*THE TASK*.
Report only the number of lines in the records that contain the word "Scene".

•••

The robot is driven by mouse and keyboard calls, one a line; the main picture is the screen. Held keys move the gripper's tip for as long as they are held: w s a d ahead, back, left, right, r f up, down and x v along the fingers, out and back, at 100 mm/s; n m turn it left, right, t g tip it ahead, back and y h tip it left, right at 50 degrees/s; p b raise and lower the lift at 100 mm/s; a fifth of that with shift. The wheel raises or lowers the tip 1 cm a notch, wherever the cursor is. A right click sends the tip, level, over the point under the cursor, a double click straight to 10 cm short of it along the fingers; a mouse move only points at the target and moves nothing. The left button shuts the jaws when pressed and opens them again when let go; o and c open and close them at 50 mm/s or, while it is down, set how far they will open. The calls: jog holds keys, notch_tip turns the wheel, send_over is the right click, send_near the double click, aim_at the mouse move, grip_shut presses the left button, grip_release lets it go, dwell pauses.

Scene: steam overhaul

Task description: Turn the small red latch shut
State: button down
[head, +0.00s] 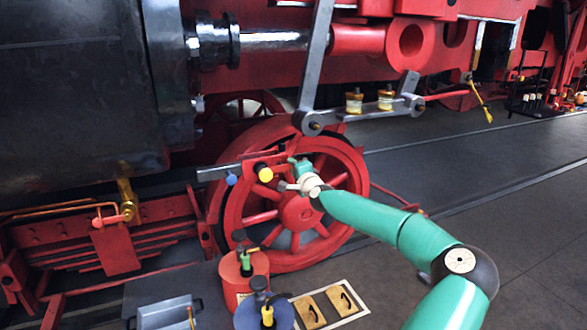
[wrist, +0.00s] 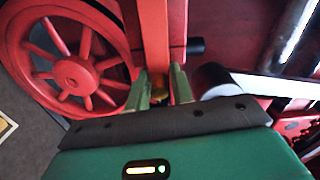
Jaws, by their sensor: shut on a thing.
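My gripper (head: 296,168) is in front of the upper part of the red spoked wheel in the head view, just right of a yellow knob (head: 265,173). In the wrist view my two green fingers (wrist: 161,86) point away from the camera and are shut at the lower end of a red bar (wrist: 154,35). A small yellow-brown piece (wrist: 158,80) shows between them. The fingers hide part of what they hold. I cannot tell for sure whether the held red piece is the small latch, or how far it is turned.
The red wheel (head: 345,163) stands behind my gripper and fills the left of the wrist view (wrist: 75,85). A grey bar (head: 218,172) with a blue knob (head: 231,180) lies to the left. Oil cans, a white-edged mat (head: 354,311) and a grey tray (head: 168,315) are on the floor below.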

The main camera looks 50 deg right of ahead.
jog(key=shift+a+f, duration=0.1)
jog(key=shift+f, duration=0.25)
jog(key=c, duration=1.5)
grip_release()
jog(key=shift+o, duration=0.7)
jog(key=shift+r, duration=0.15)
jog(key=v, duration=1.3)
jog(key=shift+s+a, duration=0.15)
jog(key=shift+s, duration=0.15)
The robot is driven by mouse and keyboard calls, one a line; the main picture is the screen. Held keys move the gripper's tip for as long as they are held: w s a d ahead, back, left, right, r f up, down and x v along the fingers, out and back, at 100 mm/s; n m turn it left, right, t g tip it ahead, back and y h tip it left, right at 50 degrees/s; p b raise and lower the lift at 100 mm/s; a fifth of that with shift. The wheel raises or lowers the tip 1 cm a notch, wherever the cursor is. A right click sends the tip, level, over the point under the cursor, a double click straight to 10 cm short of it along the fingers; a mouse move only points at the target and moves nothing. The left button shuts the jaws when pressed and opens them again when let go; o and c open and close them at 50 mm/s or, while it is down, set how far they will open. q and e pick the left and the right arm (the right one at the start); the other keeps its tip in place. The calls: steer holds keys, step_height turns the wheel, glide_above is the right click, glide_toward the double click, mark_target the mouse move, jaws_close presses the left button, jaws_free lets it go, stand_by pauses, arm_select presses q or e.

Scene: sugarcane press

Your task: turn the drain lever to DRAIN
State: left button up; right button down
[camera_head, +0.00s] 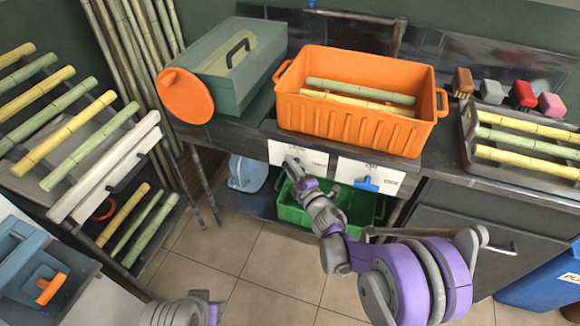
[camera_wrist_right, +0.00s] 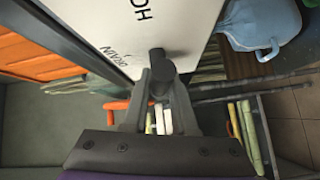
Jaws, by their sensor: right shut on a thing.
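The drain lever (camera_wrist_right: 158,68) is a dark grey handle on a white plate (camera_wrist_right: 110,25) in the right wrist view. The plate carries the word DRAIN and, above it, letters starting "HO", partly cut off. My right gripper (camera_wrist_right: 160,85) is shut on the lever, one finger on each side. In the head view, my right gripper (camera_head: 292,165) reaches the left white plate (camera_head: 313,158) below the orange crate and hides the lever. I cannot tell exactly where the lever points. Part of my left arm shows at the bottom edge, but its fingers do not show.
A second white plate with a blue lever (camera_head: 367,184) is just right of the gripper. The orange crate (camera_head: 350,122) with cane stands above. A green bin (camera_head: 290,212) is below, partly behind my right arm. A blue jug (camera_head: 247,173) is to its left.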

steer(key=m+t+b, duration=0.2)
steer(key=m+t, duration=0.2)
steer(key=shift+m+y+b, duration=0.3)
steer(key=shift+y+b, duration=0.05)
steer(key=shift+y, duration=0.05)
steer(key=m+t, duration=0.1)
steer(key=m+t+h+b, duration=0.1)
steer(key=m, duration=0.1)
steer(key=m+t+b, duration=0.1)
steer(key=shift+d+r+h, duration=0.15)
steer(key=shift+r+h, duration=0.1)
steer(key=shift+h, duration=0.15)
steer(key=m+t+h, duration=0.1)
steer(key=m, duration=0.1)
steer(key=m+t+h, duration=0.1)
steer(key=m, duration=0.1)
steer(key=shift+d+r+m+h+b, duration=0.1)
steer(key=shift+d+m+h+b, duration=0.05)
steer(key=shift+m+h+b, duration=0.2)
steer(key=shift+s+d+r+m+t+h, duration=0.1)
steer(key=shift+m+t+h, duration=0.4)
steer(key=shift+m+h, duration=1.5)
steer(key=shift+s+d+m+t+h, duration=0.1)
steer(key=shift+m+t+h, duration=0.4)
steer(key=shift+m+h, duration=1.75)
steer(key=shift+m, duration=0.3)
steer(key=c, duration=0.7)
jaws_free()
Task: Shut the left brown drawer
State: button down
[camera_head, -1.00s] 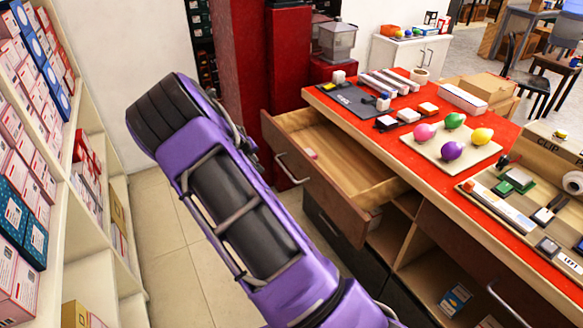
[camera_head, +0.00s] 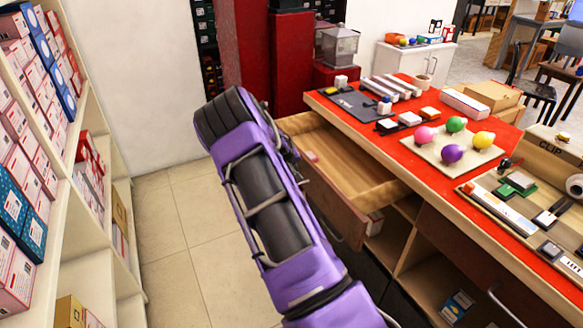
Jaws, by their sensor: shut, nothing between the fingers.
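The left brown drawer (camera_head: 342,216) stands pulled open from the red-topped counter (camera_head: 447,199). Its pale wooden inside shows, with a small pink item in it. My gripper cannot be made out; the arm hides that area.
White shelves (camera_head: 93,200) with boxes stand along the left. Red cabinets (camera_head: 287,60) stand behind the drawer. The counter top carries colored bulbs on a board (camera_head: 430,150), small blocks and boxes. Tiled floor (camera_head: 195,250) is clear between the shelves and my arm.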

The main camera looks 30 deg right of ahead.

•••

*WRITTEN SOLUTION*.
2